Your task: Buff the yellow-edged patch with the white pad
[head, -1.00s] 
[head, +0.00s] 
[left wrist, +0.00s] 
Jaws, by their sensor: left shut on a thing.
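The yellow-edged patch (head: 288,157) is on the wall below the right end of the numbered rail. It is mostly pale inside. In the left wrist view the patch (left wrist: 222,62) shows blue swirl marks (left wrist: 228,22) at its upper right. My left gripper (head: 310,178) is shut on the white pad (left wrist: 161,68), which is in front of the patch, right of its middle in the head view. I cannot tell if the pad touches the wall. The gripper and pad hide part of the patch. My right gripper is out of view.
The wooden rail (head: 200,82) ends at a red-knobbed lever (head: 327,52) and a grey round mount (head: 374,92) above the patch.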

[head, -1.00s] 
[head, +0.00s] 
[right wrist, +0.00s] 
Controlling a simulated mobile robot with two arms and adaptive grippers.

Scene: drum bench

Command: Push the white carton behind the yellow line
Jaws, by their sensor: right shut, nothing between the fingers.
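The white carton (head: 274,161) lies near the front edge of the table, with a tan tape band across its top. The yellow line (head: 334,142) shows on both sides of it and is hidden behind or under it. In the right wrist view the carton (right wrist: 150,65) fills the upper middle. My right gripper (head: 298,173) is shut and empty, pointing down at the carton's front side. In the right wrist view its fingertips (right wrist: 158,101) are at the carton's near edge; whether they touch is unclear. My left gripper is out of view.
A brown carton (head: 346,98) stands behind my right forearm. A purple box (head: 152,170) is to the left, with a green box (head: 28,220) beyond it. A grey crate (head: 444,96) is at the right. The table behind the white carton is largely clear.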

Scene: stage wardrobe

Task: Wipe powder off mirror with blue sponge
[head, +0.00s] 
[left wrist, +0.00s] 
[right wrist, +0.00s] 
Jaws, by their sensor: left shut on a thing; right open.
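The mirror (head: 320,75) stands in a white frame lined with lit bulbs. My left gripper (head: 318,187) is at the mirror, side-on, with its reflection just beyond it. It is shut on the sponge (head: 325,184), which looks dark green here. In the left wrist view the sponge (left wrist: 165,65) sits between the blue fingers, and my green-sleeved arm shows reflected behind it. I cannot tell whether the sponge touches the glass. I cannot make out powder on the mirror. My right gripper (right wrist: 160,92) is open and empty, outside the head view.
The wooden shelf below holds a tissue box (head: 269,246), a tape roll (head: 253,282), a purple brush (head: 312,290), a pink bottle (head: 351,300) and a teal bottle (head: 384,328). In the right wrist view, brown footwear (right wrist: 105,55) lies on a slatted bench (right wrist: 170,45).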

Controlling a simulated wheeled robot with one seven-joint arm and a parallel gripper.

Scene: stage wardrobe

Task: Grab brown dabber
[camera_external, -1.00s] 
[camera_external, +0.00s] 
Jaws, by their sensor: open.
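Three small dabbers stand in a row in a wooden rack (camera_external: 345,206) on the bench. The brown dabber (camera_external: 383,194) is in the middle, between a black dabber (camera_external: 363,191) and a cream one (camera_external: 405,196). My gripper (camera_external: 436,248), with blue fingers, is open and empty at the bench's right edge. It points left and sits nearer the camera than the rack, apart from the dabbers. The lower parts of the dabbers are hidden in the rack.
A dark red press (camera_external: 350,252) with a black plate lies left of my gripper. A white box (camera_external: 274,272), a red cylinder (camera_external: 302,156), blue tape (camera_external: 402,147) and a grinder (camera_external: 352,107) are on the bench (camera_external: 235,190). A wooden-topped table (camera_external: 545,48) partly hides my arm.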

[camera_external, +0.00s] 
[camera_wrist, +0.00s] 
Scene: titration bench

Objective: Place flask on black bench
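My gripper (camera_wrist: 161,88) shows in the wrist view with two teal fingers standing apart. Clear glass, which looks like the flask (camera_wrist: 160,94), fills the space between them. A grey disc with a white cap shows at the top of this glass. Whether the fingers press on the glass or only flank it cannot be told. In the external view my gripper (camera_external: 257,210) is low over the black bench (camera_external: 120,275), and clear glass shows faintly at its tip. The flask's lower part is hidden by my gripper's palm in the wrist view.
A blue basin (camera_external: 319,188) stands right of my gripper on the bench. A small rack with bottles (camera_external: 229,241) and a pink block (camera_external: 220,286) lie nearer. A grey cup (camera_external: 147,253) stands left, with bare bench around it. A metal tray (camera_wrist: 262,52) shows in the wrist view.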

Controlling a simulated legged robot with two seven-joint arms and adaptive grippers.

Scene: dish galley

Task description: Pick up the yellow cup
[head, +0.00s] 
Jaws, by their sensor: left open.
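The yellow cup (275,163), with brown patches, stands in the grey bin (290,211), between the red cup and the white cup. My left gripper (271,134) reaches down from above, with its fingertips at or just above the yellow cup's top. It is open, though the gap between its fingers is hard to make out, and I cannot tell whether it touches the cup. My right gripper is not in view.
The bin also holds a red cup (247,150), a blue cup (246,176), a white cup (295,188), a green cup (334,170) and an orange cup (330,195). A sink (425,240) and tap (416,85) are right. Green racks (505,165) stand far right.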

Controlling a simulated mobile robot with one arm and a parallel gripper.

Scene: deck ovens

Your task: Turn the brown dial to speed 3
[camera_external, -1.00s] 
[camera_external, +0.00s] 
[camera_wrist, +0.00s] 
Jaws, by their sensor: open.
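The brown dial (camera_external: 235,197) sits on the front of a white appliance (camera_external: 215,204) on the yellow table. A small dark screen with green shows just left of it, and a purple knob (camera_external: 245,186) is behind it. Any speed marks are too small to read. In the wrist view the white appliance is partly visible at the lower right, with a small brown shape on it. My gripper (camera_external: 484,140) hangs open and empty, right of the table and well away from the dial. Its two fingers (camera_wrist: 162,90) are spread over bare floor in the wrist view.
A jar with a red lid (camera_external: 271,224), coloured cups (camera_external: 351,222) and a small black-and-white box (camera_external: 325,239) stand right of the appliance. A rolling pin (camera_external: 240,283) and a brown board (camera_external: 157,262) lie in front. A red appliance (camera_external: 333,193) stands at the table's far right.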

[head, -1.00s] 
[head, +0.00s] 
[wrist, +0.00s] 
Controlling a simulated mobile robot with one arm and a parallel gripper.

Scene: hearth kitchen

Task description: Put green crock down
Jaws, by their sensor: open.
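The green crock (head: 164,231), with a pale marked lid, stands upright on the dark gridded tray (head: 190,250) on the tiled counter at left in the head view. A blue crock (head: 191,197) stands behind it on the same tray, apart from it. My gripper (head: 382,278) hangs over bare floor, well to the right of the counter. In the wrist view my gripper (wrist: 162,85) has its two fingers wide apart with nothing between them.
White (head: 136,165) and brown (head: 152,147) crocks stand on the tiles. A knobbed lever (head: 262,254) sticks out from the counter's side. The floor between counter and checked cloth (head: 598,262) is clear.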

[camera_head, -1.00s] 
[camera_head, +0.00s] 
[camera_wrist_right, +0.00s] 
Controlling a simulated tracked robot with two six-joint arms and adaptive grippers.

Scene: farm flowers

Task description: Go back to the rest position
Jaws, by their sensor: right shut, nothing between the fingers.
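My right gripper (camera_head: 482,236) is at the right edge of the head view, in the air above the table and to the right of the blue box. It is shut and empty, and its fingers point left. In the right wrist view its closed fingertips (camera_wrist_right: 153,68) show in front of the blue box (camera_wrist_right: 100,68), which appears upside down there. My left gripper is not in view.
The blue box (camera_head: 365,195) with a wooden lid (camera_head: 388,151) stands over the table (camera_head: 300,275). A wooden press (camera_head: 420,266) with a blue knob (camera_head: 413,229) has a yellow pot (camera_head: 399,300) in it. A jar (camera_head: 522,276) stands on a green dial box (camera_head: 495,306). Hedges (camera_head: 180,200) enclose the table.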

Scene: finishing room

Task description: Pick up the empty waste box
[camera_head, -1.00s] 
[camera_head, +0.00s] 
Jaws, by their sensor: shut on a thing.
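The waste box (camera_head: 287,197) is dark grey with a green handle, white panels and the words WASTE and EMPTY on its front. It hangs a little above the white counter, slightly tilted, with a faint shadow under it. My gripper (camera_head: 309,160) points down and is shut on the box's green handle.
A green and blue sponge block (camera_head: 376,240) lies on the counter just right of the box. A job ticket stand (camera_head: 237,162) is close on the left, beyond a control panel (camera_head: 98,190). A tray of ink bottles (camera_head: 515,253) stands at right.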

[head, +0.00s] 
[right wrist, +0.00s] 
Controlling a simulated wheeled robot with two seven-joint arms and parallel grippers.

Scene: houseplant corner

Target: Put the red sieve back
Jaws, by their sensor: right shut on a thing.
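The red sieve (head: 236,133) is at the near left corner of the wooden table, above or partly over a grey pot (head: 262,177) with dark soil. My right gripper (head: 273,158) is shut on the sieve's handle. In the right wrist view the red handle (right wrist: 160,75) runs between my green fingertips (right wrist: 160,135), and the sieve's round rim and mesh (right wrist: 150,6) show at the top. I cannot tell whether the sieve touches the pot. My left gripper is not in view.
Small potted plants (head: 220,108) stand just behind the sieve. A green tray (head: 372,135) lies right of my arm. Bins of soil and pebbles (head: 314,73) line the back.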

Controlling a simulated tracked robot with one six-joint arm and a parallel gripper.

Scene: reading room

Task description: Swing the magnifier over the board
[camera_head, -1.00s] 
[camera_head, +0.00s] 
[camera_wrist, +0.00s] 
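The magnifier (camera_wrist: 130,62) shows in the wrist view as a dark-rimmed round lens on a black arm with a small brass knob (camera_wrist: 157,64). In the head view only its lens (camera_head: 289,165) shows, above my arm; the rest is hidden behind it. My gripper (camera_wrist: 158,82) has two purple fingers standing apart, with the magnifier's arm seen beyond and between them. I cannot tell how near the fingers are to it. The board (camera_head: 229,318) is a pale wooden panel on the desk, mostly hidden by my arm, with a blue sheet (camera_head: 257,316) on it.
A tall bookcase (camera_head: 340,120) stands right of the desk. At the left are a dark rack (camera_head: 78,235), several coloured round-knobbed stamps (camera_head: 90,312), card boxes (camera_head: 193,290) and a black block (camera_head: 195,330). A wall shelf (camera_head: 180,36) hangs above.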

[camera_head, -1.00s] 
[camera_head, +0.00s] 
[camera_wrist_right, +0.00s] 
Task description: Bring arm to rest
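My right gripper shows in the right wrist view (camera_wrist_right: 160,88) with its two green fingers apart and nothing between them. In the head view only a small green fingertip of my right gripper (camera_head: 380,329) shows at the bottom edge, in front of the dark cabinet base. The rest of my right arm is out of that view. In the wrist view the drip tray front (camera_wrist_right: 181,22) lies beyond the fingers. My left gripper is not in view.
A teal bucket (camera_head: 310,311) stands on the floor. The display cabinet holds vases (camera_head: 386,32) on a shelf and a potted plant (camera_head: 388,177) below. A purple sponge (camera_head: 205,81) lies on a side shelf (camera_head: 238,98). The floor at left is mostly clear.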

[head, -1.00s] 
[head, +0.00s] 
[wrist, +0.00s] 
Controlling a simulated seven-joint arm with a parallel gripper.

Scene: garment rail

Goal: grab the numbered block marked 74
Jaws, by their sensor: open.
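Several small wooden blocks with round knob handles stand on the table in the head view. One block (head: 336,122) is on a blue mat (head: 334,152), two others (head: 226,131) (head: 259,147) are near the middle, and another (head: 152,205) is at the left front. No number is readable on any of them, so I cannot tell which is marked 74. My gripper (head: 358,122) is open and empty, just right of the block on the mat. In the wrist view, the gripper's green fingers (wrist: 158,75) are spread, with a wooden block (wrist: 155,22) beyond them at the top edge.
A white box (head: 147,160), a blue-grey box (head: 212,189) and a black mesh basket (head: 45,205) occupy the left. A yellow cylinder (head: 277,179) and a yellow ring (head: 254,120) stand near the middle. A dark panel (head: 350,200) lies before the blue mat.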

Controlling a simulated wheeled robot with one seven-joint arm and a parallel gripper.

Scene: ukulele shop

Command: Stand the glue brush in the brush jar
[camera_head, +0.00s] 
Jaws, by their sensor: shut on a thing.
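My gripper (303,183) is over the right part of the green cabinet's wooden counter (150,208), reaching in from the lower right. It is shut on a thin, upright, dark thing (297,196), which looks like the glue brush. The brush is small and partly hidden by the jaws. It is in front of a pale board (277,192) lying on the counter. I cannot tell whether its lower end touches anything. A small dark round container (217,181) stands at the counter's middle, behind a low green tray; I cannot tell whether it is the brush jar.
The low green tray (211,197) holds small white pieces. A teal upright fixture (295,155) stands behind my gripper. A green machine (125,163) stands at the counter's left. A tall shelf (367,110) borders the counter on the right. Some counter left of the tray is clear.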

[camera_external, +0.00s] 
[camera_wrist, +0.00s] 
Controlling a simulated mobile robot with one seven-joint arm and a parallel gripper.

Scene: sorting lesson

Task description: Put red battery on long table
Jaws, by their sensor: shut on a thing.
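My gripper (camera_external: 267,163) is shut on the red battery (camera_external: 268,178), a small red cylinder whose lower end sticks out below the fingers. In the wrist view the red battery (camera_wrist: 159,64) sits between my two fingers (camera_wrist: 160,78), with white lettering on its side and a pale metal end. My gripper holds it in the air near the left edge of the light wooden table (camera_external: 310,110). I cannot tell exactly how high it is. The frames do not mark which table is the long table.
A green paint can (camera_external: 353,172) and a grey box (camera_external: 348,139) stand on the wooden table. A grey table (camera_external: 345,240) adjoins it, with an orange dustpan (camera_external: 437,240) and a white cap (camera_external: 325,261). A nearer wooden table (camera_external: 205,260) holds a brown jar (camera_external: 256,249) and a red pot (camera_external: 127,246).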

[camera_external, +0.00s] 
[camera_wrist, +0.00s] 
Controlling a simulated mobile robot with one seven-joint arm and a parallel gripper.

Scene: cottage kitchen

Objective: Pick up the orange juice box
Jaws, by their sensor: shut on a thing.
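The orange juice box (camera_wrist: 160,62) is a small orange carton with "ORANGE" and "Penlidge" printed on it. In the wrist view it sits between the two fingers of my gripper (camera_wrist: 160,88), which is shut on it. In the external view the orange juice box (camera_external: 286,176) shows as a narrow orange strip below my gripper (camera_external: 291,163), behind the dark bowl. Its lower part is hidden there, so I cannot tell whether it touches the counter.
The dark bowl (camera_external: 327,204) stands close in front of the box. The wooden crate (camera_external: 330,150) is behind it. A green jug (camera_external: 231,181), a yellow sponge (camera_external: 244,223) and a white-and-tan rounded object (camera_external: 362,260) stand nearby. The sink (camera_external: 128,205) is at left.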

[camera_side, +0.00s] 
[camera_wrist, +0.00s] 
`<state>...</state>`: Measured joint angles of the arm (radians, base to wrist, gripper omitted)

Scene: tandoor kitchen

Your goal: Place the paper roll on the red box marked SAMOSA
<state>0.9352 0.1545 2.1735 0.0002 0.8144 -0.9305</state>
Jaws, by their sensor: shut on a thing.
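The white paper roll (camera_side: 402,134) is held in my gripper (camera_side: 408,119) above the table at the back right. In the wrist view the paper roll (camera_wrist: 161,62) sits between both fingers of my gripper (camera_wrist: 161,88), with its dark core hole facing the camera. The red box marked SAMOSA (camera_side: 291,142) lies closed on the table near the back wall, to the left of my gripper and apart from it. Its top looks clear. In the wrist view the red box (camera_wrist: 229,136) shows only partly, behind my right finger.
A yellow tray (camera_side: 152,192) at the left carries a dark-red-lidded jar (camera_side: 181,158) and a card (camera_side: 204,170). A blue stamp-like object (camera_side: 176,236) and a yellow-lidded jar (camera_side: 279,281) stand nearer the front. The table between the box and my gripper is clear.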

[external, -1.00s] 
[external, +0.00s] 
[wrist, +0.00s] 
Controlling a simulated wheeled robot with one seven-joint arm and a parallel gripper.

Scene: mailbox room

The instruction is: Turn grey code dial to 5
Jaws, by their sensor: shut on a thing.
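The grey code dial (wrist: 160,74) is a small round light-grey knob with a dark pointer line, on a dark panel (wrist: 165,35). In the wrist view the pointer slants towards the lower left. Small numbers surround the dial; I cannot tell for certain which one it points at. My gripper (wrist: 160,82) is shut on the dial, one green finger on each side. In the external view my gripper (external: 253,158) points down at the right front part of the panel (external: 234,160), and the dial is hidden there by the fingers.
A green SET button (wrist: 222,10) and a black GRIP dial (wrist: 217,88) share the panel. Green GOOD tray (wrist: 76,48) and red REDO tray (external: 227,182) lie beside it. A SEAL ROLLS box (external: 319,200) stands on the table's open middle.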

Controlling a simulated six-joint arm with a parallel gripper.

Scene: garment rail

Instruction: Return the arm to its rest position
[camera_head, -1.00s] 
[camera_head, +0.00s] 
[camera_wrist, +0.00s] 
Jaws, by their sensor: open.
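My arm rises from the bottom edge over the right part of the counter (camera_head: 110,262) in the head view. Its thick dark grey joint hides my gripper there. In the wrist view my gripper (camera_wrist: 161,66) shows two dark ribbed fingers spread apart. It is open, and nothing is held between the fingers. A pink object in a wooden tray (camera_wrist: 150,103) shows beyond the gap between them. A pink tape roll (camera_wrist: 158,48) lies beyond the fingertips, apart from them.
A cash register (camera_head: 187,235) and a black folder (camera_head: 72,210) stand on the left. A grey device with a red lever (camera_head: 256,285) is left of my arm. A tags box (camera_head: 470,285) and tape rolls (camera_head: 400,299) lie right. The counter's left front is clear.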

· · · ·

== Given request ==
The string "adaptive" may appear in lines of the listing above; tally those lines and give the number only.

== Answer to the problem ==
3